[Given problem] State the number of lines that hold the string "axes", with nothing added.

* Start *

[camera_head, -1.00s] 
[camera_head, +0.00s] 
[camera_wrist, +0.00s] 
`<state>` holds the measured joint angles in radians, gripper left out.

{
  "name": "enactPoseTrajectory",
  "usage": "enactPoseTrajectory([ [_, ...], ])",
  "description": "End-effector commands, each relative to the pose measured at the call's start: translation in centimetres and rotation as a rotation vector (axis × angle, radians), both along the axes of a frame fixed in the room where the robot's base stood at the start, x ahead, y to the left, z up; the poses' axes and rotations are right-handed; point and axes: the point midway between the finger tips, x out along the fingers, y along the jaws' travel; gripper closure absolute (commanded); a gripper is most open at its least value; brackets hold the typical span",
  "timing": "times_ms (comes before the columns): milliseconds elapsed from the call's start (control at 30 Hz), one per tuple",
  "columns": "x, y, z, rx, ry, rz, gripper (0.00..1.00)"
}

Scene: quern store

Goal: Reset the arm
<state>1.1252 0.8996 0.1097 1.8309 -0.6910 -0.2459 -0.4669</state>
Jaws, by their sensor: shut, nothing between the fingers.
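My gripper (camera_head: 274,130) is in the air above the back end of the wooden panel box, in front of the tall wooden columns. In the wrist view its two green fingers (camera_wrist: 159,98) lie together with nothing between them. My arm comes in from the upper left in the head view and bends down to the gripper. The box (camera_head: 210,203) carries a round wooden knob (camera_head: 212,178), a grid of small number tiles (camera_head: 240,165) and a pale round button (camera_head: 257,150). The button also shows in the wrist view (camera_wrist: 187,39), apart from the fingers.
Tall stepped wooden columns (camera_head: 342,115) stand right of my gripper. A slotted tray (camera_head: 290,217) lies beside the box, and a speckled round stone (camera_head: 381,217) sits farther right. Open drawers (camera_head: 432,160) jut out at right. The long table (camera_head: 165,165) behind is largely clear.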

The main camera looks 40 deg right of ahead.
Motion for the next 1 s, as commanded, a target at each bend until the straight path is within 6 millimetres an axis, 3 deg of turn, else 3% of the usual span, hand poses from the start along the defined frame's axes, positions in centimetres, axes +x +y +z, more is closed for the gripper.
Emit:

* End *

[Solution below] 2